* _SUPPLIED RECORDS_:

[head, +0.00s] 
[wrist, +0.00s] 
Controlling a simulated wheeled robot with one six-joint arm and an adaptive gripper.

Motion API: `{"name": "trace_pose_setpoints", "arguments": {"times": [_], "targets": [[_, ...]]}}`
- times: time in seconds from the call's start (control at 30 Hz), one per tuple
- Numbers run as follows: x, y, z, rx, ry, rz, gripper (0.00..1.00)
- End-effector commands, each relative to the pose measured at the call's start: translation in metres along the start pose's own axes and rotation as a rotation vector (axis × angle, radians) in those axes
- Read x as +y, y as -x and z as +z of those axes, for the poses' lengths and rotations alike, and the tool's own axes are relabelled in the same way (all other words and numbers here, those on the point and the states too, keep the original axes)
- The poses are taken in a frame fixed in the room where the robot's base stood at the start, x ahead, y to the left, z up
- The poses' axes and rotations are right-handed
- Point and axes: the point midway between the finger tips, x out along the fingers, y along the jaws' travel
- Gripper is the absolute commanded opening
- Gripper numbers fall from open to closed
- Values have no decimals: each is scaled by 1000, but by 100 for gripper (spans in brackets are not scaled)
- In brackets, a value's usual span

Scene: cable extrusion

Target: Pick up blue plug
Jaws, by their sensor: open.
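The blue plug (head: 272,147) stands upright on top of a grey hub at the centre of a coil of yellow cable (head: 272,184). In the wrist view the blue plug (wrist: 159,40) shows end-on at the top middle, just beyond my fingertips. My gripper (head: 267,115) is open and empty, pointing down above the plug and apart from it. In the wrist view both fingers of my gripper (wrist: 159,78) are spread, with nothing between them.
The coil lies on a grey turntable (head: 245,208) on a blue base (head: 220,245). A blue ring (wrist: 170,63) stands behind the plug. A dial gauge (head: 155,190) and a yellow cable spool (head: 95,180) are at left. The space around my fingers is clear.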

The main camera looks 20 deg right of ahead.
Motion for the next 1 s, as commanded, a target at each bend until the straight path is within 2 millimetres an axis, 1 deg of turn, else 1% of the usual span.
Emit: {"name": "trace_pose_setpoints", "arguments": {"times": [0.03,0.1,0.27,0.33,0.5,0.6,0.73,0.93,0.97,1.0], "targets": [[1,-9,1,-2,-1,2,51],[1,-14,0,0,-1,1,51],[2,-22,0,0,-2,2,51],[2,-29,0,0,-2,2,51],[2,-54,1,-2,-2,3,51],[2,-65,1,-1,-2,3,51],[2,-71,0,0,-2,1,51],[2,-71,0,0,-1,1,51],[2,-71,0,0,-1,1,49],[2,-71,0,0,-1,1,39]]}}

* * *

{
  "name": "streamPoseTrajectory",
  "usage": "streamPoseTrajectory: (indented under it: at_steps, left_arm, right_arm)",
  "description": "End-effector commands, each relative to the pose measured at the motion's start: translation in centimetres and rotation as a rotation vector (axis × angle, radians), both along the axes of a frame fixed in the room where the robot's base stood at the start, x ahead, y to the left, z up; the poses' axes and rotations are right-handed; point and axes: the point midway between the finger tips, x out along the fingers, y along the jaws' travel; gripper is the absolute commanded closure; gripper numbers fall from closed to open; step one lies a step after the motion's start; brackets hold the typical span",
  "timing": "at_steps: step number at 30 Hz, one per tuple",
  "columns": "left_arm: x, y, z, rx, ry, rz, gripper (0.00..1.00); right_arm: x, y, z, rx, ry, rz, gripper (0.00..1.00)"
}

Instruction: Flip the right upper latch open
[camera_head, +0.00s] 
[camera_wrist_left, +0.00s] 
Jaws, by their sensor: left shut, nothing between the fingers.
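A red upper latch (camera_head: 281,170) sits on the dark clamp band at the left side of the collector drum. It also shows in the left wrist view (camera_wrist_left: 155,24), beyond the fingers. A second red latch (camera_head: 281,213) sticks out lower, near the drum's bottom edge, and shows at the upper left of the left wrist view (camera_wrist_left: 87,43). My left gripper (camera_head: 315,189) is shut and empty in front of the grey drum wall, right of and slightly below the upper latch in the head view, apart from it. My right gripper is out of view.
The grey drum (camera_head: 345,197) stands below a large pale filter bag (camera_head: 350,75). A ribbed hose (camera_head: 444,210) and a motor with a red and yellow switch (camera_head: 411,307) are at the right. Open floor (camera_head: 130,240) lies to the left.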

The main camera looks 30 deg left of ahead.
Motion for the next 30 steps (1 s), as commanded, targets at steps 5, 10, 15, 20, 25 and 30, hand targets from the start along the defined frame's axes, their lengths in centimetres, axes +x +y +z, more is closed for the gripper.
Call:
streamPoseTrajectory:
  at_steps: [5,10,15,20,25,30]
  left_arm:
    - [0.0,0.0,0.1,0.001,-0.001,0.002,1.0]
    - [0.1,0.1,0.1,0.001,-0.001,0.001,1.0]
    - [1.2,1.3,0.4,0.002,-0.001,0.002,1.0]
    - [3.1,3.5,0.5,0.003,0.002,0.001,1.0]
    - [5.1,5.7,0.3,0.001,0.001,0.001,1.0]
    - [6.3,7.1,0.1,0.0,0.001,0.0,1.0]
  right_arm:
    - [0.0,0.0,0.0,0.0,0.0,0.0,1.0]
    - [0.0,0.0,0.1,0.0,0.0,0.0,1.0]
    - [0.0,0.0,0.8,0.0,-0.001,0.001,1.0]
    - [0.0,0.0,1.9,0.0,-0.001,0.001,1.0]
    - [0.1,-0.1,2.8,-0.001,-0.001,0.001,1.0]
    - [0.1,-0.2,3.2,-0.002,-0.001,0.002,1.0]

* _GIVEN PROBLEM_:
Find the string "closed" in the entries above and return each line that holds it.

* _THE COMPLETED TASK_:
- Gripper numbers fall from open to closed
  "description": "End-effector commands, each relative to the pose measured at the motion's start: translation in centimetres and rotation as a rotation vector (axis × angle, radians), both along the axes of a frame fixed in the room where the robot's base stood at the start, x ahead, y to the left, z up; the poses' axes and rotations are right-handed; point and axes: the point midway between the finger tips, x out along the fingers, y along the jaws' travel; gripper is the absolute commanded closure; gripper numbers fall from closed to open; step one lies a step after the motion's start; brackets hold the typical span",
Motion for the next 30 steps (1 s), as commanded, targets at steps 5, 10, 15, 20, 25 and 30, hand targets from the start along the defined frame's axes, their lengths in centimetres, axes +x +y +z, more is closed for the gripper.

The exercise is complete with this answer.